STATED GOAL: Reproduce the listing below exactly, minus its pictures.

RECORDED INFORMATION:
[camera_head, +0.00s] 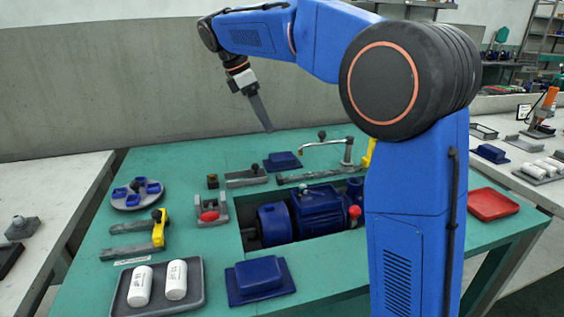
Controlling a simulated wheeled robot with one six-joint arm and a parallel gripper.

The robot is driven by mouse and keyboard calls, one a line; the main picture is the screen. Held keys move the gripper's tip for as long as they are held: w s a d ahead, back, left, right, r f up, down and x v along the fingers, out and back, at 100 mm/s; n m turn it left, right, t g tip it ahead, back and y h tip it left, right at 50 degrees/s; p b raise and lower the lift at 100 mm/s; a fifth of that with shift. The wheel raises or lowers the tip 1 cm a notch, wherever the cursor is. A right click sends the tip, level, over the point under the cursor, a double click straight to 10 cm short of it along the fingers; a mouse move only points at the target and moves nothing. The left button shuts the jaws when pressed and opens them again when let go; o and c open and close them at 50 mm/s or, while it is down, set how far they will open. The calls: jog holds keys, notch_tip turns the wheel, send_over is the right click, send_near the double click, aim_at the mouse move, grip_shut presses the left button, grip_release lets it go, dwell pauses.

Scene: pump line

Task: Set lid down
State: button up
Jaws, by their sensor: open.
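Two dark blue flanged, lid-like pieces lie on the green bench. One (283,161) is at the back of the bench, left of a bent metal arm. The other (262,277) is at the front, right of the grey tray; I cannot tell which is the task's lid. My gripper (263,122) hangs above the back of the bench, tilted down to the right, above and a little left of the back piece. It is open, with nothing visible in it and its fingers seen nearly edge-on. A blue pump motor (318,211) sits in the bench's cut-out.
A grey tray (195,297) with two white cylinders is at front left. A round disc (125,203) carries small blue blocks. A yellow-handled clamp (158,230), a red-knobbed fixture (208,216) and a red tray (493,204) also stand there. My arm hides the bench's right middle.

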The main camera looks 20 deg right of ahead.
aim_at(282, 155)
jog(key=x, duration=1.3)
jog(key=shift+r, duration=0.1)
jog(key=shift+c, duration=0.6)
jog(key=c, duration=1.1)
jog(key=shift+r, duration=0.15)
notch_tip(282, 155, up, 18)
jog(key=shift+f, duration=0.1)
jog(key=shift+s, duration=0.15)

EXPECTED OUTPUT:
[camera_head, +0.00s] 
Controlling a simulated wheeled robot with one six-joint arm and a parallel gripper.

The robot is driven by mouse and keyboard calls, one a line; the main picture is the screen. Held keys move the gripper's tip for as long as they are held: w s a d ahead, back, left, right, r f up, down and x v along the fingers, out and back, at 100 mm/s; n m turn it left, right, t g tip it ahead, back and y h tip it left, right at 50 degrees/s; p b raise and lower the lift at 100 mm/s; a fifth of that with shift. The wheel raises or lowers the tip 1 cm a notch, wherever the cursor is. A right click sends the tip, level, over the point under the cursor, a double click straight to 10 cm short of it along the fingers; a mouse move only points at the target and moves nothing. The left button shuts the jaws when pressed and opens them again when let go; o and c open and close them at 50 mm/s or, while it is down, set how far they will open. The calls: jog holds keys, notch_tip turns the wheel, send_over is the right click, send_near the double click, aim_at the mouse move, grip_shut presses the left button, grip_release lets it go, dwell pauses.

Scene: pump line

Task: Set lid down
State: button up
Jaws, by their sensor: open.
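Two dark blue flanged, lid-like pieces lie on the green bench. One (283,161) is at the back of the bench, left of a bent metal arm. The other (262,277) is at the front, right of the grey tray; I cannot tell which is the task's lid. My gripper (263,122) hangs above the back of the bench, tilted down to the right, above and a little left of the back piece. It is open, with nothing visible in it and its fingers seen nearly edge-on. A blue pump motor (318,211) sits in the bench's cut-out.
A grey tray (195,297) with two white cylinders is at front left. A round disc (125,203) carries small blue blocks. A yellow-handled clamp (158,230), a red-knobbed fixture (208,216) and a red tray (493,204) also stand there. My arm hides the bench's right middle.

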The main camera looks 20 deg right of ahead.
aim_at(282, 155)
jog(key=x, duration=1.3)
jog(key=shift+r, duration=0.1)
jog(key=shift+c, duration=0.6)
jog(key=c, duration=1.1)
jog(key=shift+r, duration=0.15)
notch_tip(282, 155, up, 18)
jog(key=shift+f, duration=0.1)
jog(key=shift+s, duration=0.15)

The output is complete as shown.